More noise than signal for me here unfortunately. In ruby from rails meta magic (like overridden to to_param), helper methods used in unscanned haml, and libraries. In java from getters/setters.
Thanks for your help. Actually I did apt install cargo ctags-universal && cargo but it failed for me on compiling mimalloc.
I saw that there was some trickery in github actions for cross-build, then decided to try the release named linux-unknown-musl, because learning rust was totally out of scope for me today
I fought with Unused and Ctags, too, and need to move on with my day. It’s too bad—I could really use these tools in my workflow. I’d love to see more concrete documentation for specific use cases. I might mess with it more, but am calling this a bust for me, for now
7 files changed, 7 insertions(+), 18 deletions(-) with Vulture (on a polyglot project), thanks @vlcinsky for the suggestion. Had time to get unused to build and run, but not enough time to go through any of the 16k tokens in 1.3k files.
In addition it has me thinking of other kinds of dead code: Fully integrated, but unused from a user standpoint.

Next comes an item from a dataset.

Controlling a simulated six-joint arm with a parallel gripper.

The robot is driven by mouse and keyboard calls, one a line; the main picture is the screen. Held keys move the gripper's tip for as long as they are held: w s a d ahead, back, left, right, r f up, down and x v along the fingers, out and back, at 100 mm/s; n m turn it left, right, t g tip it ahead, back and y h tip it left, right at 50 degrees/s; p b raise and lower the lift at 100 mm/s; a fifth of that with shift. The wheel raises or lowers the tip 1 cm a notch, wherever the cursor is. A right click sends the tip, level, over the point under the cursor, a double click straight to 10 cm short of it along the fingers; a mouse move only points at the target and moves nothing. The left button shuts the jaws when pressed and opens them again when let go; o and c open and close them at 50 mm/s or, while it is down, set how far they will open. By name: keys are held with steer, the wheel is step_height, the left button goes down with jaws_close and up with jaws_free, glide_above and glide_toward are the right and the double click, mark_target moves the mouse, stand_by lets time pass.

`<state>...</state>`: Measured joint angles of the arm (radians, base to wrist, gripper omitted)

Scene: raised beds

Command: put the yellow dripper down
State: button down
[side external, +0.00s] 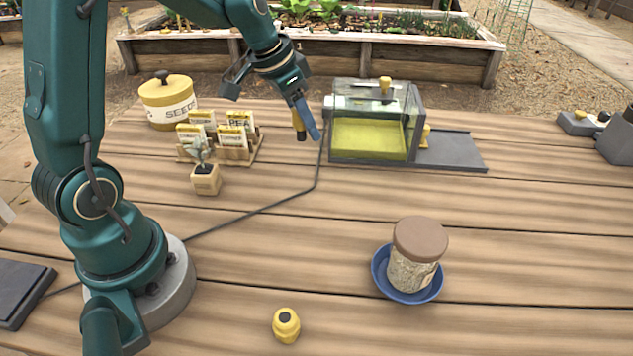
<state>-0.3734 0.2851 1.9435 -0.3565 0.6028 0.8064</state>
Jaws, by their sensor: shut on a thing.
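My gripper (305,118), with blue fingers, points down above the back of the wooden table, between the seed packets and the clear box. It is shut on a small yellow thing with a dark lower end, which looks like the yellow dripper (298,122). The dripper is partly hidden by the near finger and seems to be held above the tabletop. A similar small yellow piece with a dark top (286,325) stands at the front of the table, well away from my gripper.
A clear box (368,112) with a yellow-green inside and a grey ramp (452,152) stands right of my gripper. Seed packets (236,140), a potted plant (206,180) and a seed tin (168,100) stand left. A lidded jar (413,265) sits on a blue saucer (380,277). The middle planks are mostly clear, crossed by a cable.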

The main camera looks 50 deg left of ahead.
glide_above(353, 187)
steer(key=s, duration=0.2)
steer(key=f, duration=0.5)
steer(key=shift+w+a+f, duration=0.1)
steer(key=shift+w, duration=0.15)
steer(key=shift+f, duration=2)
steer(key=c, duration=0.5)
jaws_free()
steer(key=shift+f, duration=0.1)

There is a ruby project called coverband which is meant to do simplecov sampling of a running production instance. Like test code coverage, but of user’s use. Now I’m sure there are performance considerations and I also want to keep in mind seasonality, there are some things in my applications that only get used once a year; wouldn’t want to remove a key feature just because it wasn’t used during the sampling window. I’ve never used it before, but I’m inspired to try it on one of my less mission-critical applications to see.
Has anyone else used a metrics approach to finding unused-by-users code?
Using Laravel, I’ve gone ahead and installed Nuno Maduros Larastan, which does static code analysis, fixed some type errors, and found out my app was providing a route which has never been used
This one was tricky b/c we actually do more meta-programming in this project than I was expecting! So the unused tool found a lot of instances of methods that are not explicitly referenced but computed. However I am much more familiar with meta-programming now.
Needless to say still a massive pile of model methods that were used for some A/B test somewhere or some now deprecated feature that could get tossed out.
This was the first time I used unused. It found possible hits that I’ll dig into another time. Even though I didn’t remove any unused code, I did get to start learning about a new tool.
I was able to double up with this one! The TODO that I found in the Day 2 exercise, just happened to be related to a section of code that was intended to be removed. I was able to just wipe out 38 lines
Seems that we have a lot of unused code floating around in our repo. Removed some but will definitely need to continue going through them over the next few weeks.